In New York, the changing power dynamics could help green-light several needed infrastructure upgrades — like the storm-resiliency sea wall off the coast of southern Brooklyn, fixes to the beleaguered Brooklyn-Queens Expressway, the critical “Gateway” tunnel under the Hudson River, and the expansion of the Second Avenue Subway in Manhattan. 

Mayor Bill de Blasio hailed his fellow Park Sloper’s ascendancy to the Senate’s top job, and the prospect of relief for the city’s finances, during a press conference on Jan. 6.

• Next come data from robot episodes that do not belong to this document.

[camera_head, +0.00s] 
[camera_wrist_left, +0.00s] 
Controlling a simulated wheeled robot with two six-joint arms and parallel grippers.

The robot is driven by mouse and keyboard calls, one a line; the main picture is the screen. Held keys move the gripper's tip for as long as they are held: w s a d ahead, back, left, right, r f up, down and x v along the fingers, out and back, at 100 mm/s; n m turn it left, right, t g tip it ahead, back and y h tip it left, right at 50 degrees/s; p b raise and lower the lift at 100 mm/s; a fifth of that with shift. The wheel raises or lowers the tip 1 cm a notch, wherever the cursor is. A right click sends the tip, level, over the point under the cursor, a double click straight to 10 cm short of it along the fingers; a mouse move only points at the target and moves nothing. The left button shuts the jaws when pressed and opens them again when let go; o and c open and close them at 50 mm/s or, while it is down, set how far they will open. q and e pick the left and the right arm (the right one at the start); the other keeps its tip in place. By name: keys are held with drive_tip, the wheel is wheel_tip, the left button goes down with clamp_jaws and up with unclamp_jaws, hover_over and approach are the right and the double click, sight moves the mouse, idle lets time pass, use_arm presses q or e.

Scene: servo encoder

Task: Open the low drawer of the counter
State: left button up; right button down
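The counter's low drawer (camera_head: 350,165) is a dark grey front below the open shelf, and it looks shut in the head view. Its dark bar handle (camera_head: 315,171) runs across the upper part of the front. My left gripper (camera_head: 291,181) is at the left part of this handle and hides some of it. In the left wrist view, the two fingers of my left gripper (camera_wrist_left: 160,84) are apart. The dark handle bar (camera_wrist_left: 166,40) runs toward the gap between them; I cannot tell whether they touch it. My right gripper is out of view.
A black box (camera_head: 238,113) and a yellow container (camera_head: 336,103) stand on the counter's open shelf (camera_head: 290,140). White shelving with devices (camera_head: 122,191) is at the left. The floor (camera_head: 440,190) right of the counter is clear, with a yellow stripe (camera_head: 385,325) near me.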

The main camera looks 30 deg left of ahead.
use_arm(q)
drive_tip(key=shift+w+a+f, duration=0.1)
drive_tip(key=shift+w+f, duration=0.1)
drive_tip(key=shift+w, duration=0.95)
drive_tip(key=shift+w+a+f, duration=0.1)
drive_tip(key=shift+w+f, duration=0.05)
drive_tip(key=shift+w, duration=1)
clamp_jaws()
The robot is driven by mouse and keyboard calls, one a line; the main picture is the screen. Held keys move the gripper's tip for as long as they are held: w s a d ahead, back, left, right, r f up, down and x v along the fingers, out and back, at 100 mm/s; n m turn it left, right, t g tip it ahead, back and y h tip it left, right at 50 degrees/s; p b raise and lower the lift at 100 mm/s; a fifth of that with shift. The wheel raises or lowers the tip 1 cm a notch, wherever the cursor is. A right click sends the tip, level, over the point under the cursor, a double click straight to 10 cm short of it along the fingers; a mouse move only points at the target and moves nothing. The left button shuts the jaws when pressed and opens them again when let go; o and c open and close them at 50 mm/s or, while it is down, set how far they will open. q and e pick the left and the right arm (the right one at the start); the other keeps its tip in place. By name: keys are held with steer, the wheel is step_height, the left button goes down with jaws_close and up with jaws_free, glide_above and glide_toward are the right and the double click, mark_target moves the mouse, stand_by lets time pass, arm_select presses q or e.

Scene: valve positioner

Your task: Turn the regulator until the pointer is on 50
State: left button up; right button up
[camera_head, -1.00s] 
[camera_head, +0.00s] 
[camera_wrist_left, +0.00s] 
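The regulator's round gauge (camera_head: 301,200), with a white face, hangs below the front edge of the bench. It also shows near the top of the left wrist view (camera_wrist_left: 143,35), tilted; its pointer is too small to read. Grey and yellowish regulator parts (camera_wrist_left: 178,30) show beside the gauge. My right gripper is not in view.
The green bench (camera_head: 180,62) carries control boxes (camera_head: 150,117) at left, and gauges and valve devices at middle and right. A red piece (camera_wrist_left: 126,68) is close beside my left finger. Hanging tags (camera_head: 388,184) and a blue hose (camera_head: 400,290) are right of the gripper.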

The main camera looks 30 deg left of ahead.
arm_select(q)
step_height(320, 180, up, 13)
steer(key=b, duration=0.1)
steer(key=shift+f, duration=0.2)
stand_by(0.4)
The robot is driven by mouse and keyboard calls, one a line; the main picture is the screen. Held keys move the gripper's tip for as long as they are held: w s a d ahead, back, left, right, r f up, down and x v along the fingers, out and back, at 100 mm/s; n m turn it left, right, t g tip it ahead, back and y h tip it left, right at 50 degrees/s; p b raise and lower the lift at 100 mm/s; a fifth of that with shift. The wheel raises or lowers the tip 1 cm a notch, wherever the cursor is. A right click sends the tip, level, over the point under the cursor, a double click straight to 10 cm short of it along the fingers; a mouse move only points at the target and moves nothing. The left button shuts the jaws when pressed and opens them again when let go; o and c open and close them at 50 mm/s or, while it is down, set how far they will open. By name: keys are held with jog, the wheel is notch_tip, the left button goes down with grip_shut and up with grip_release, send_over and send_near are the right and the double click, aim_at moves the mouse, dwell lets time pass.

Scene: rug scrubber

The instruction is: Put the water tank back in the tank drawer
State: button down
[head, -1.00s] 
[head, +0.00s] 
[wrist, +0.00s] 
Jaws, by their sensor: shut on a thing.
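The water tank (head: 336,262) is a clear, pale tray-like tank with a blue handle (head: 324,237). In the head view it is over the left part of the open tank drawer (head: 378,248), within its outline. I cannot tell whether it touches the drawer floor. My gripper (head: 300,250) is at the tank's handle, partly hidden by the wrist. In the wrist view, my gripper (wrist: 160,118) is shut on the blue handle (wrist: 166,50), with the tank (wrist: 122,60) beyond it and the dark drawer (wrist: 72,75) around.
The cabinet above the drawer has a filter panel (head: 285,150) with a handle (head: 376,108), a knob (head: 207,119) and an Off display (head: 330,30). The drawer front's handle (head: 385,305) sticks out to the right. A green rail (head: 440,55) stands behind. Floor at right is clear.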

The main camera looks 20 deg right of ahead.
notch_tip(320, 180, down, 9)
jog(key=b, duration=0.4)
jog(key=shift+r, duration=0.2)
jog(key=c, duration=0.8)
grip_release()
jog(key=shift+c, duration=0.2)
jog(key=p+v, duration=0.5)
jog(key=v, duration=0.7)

“Brooklyn’s own, New York City’s own Chuck Schumer could not be better for this city and for this nation, and Chuck Schumer working, of course, with Vice President Kamala Harris will lead the Senate and allow us to finally get the support we need to fully recover and move forward as a city, as a nation,” Hizzoner said. “We got some great news there. It’s going to change everything.”

Gov. Andrew Cuomo used the occasion to lament that the administration of President Donald Trump, along with the Republican-controlled legislature, had “abused” the state, and welcomed the return of Democratic control to the nation’s capital. 

“Washington has abused New York State for four years, and that is not rhetorical,” Cuomo said. “This was a very, very big win for the Democratic Senate and it bodes well for the state of New York.” 

Kings County Democratic Party boss Rodneyse Bichotte congratulated the Brooklynite on his new position in a statement on Jan. 7, speaking about his longtime involvement in New York’s Democratic politics.  

“Senator Schumer has been a loud and strong voice for the people, from his roots representing Brooklyn in the Assembly, to his activism for Democrats across the nation in the Senate,” Bichotte said. “We are all cheering, knowing that the country will finally get the representation that we have been privileged to for more than four decades.”

News of Schumer’s elevation to the leadership of the majority was quickly overshadowed on Wednesday, however, by a violent mob that stormed the US Capitol Building during a legislative session where lawmakers were affirming the results of Biden’s victory in the 2020 national election — largely incited by Trump’s unsubstantiated claims of widespread voter fraud in critical swing states. 

Following an hours-long disruption, during which four people died, Senators and House reps reconvened and officially certified the election results in the early morning hours on Thursday. 

Trump’s incitement of the riots, however, propelled many lawmakers — including Schumer — to call for the president’s immediate removal from office, just 13 days before his term officially expires. 

The soon-to-be majority leader added that the “quickest and most effective way” to remove Trump would be through a vote by his cabinet members under the 25th Amendment, but added, in spite of that, “Congress must reconvene to impeach President Trump.” 

Regardless of exactly when Trump’s presidency ends, Schumer will soon wield significant power over the nation’s lawmaking process. 

Born in Midwood in 1950, the future-politician attended James Madison High School, before winning a seat in the New York State Assembly in 1974, and a US House seat in 1980 — where he served nine terms, before his election to the Senate. 

“I am a proud product of Brooklyn, and it’s diversity, work ethic, tolerance, and sense of community is in my bones and forms the very foundation of all I do representing the people of New York in the Senate,” Schumer said in a statement.